6. „Hybridization“: Anders als die gleichsam klassischen Verfahren der Einarbeitung bestehender Bilder, die Collage und die Montage, geht die Hybridisierung stärker von Anreicherung als von purer Aneignung aus. Franziska Maderthaner bedient sich der Dinge und Erscheinungen nicht, um sie als Fragmente, Zitate, Realitätspartikel neu zusammenzusetzen; vielmehr werden die Kontexte, aus denen sie stammen, akzeptiert und als Totalitäten wieder verwendet. Es sind ganze Welten, die sich hier begegnen.

Wie es aussieht, werden gerade durch solche Mechanismen, wie Owens sie in Worte gekleidet hat, die Bilder der Gegenwartskunst in steter Folge komplexer. Wenn sich Franziska Maderthaners neueste Produktion in diesem Sinn auf einen Prozess hin orientieren lässt, der in der Zeit um 1980 einsetzte, ist damit ein Ausgangspunkt markiert. Doch die Differenz ist nicht weniger markiert: Ihre eigene Zeitgemäßheit und Aktualität für die unmittelbare Gegenwart liegt in der weiter zunehmenden Fülle, Vielfalt und Verzweigung der im Bild angelegten Dimensionen.

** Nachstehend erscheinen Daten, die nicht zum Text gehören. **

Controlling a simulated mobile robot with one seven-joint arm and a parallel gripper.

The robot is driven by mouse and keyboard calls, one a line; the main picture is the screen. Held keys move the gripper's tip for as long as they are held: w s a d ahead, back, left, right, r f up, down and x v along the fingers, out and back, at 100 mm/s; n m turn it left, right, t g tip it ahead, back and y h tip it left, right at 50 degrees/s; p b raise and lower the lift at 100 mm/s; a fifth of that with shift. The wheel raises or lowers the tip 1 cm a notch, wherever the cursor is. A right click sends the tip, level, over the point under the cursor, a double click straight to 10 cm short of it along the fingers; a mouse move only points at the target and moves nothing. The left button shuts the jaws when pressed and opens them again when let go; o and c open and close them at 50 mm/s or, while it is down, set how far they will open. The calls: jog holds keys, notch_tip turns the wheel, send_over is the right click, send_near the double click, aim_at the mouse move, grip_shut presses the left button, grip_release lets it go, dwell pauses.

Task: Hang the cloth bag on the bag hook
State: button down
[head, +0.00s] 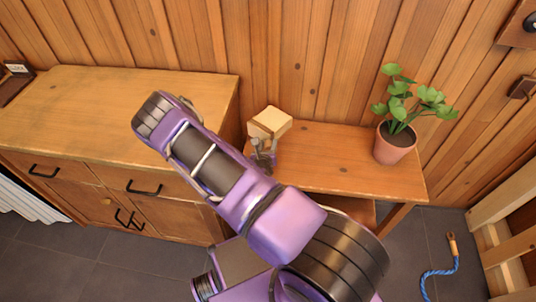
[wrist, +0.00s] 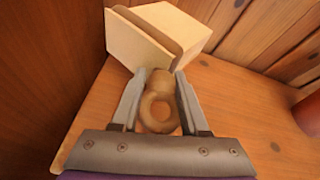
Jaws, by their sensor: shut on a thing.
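A pale cream, boxy thing (head: 270,122) stands on the low wooden bench by the wall; it may be the cloth bag, but I cannot be sure. In the wrist view the cream thing (wrist: 165,32) has a brown strip along its near side. I cannot make out a bag hook for certain.
The wooden bench (head: 335,160) has free room between the cream thing and a potted plant (head: 394,143). A cabinet (head: 80,95) stands to the left. Dark wall fittings (head: 522,88) are at the far right. A blue rope (head: 440,272) lies on the floor.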

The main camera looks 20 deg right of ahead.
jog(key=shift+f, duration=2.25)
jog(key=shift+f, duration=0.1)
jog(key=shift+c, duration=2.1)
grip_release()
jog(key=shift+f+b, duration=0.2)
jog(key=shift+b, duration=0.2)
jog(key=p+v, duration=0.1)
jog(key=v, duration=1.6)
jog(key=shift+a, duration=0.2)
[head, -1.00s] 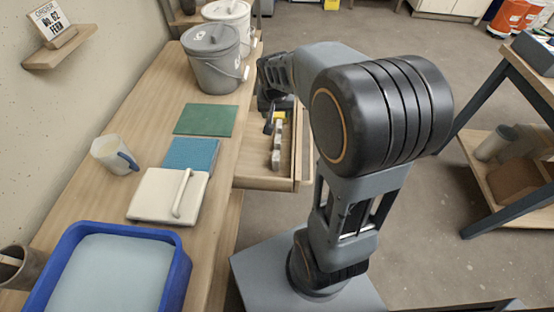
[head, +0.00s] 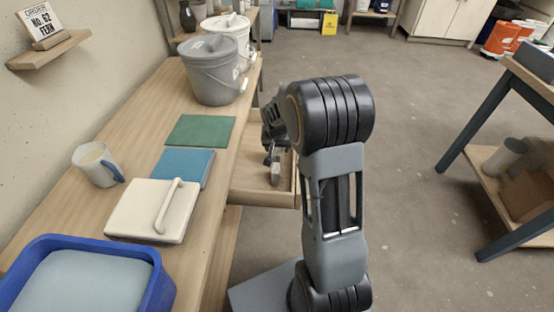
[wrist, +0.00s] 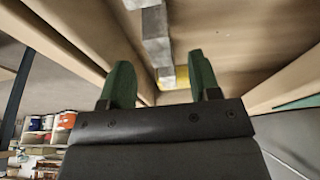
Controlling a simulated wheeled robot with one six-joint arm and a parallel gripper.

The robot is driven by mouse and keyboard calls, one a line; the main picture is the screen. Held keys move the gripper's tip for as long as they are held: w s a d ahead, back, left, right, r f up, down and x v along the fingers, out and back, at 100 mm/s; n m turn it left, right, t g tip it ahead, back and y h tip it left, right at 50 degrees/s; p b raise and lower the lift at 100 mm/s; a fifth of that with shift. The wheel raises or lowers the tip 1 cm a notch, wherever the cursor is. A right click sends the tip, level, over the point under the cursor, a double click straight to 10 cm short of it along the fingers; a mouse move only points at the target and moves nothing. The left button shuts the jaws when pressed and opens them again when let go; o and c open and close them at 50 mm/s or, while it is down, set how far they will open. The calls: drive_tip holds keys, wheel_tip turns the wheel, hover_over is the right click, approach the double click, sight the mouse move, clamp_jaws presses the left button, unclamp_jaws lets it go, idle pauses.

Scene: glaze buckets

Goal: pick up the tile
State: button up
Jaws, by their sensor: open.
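Small pale grey blocks lie in a row in the open drawer (head: 245,194); one block shows in the head view (head: 275,173). In the wrist view, grey blocks (wrist: 155,35) run up the picture, and one is between the fingertips in the picture. A yellow piece (wrist: 170,72) shows behind the fingers. I cannot tell which piece is the tile. My gripper (wrist: 162,80) is open, with green fingertips apart and no piece visibly held. In the head view my gripper (head: 269,150) is at the drawer, partly hidden by my arm.
The worktop holds a green square (head: 200,130), a blue square (head: 186,167), a white slab with a handle (head: 140,208), a mug (head: 97,164), a blue tub (head: 152,290) and a grey lidded bucket (head: 213,80). Drawer walls flank the gripper.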

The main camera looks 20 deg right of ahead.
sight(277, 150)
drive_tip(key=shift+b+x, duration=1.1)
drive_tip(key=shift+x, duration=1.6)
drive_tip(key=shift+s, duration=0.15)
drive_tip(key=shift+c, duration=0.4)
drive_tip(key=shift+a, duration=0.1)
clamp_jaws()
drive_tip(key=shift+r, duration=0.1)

Wenn um 1980 das Prinzip der Beobachtung auf höherer Ebene Einzug hielt und eine Kunst-über-Architektur, eine Kunst-über-den-Kunstbetrieb oder eine Kunst-über-den-Modernismus entstand, so hat es mit diesem einmal erreichten Status einer Selbst-Thematisierung der Position über den Dingen eben nicht sein Bewenden. Als Louise Lawler sich jenen hybriden Wirklichkeiten widmete, in denen Andy Warhol in irgendeiner Privatsammlung vis-à-vis zu einem Impressionisten auftaucht, war es eine exemplarische Kunst-über-Kunst. Und das ist es um so deutlicher, um so expliziter und um so bezeichnender, wenn Franziska Maderthaner ihrerseits eine Louise Lawler aufgreift und damit weitere Meta-Ebenen auslotet.

Es gibt, so lässt sich daraus lernen, auch in der Postmoderne eine Logik der Überbietung. Und es gibt, nach einem Jahrhundert modernistischer Reduktion, endlich wieder gute Bilder.